On Monday, Tumblr announced plans to ban sexually explicit content starting December 17, and it’s already (badly) flagging offending posts. The new policy is a sucker punch to creators and users, particularly those who had come to appreciate that platform’s uniquely inclusive environment, including its linchpin of sex-positive content. But Tumblr’s sanitization directly impacts one community in particular: sex workers.
The Tumblr porn ban follows this year’s passage of controversial anti-sex-trafficking law SESTA/FOSTA, which led to the erasure of online spaces vital for sex workers. Now, sex workers say, they have been further silenced with the loss of yet another space—one that grew thanks in part to the communities they built.
Tumblr’s new Community Guidelines policy on adult content bans “images, videos, or GIFs that show real-life human genitals or female-presenting nipples—this includes content that is so photorealistic that it could be mistaken for featuring real-life humans (nice try, though).” This won’t include “certain types of artistic, educational, newsworthy, or political content featuring nudity,” but it does include any content “that depicts sex acts.”
Liara Roux, a sex worker and activist, told Gizmodo that her first reaction to the news that Tumblr would no longer allow people to post adult content “was one of betrayal.” Tumblr has “for a long time been a place where people who are sex workers or people in the queer community especially have been able to build spaces where they can like cultivate these very niche communities and promote their work,” she said.

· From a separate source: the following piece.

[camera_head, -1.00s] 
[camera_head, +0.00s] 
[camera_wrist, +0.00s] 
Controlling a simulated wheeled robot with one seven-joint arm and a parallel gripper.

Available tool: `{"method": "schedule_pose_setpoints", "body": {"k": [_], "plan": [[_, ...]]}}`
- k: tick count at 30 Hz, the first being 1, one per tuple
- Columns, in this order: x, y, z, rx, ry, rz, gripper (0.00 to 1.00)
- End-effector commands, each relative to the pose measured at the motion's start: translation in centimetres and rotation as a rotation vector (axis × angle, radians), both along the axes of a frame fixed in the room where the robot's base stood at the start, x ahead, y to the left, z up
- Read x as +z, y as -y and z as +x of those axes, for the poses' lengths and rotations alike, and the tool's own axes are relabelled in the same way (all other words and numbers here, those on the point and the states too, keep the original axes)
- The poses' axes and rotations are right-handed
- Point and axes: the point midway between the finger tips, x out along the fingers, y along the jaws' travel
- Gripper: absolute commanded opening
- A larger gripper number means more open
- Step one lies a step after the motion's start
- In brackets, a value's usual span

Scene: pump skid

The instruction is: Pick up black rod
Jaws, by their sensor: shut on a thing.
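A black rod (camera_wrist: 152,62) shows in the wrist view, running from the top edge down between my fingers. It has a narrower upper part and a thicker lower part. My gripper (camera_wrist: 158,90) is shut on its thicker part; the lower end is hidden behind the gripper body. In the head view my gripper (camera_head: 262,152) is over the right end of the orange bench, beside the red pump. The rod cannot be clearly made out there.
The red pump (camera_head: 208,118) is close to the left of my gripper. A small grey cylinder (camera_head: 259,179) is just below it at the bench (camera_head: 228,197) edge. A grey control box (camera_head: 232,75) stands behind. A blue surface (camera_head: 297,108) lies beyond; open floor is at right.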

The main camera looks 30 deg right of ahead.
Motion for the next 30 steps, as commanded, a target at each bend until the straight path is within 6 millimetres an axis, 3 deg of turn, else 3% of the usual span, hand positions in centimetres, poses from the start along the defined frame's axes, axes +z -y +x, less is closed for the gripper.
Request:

Roux added that she’s already witnessing people self-censor or have their content flagged, and she plans to go through her own Tumblr account to ensure she deletes any content that might violate the new policy. She points out that this is especially sad because she loved her Tumblr fans, and feels they were “more respectful” than people on other social networks.
Last month, Tumblr disappeared from Apple’s app store. At the same time, users who posted adult content claimed that their blogs were being deleted. The push to scrub the service of sexually-explicit content has been partly attributed to Tumblr’s parent company, Verizon’s Oath, ramping-up efforts to eradicate “child sexual abuse material” from the platform, although the company has implied that child pornography and the ban of legal adult content are unrelated.
In an email to Gizmodo, an Oath spokesperson noted that SESTA/FOSTA was nowhere to be found in Tumblr’s blog post explaining the decision to ban porn. Instead, the company said it was based on a desire to “create a place where more people feel comfortable expressing themselves.” But the result for sex workers is exactly the opposite.
“Tumblr provided a free service that many sex workers relied on to share their content and market themselves,” Danielle Blunt, an NYC-based prodomme, told Gizmodo. Blunt said that she created a Tumblr profile after SESTA/FOSTA was signed into law because she was concerned her website would be taken down. “The resources that we use to build community and work are disappearing. Platforms are erasing us from the web,” Blunt said. “Whorephobic and femmephobic censorship, like the TUMBLR ban, will continue to harm already marginalized communities.”
Tumblr’s adult-content ban “is another example of how companies use the labour, imagery and content of sex workers to build their businesses on our backs—and then kick us off their platforms when it becomes inconvenient,” Blunt added.
Roux said that she knows sex workers who have been kicked off of Facebook, Tinder, OkCupid, and Instagram. Tumblr’s following where the internet seems to be headed — one that is unwelcoming to sexual content, forcing users to self-censor or risk being erased. “What this does is it reinforces this stigma, and it’s really isolating when you’re no longer able to use the same apps that your friends use,” Roux said, adding that “this results in a real sense of shame.”
“And so when you force sex workers off of platforms like this you’re making it even harder for them to build positive social lives, to end stigma,” Roux said, “because there’s no way to make people see us as human if we’re no longer allowed to share our stories in a personal way on social media.”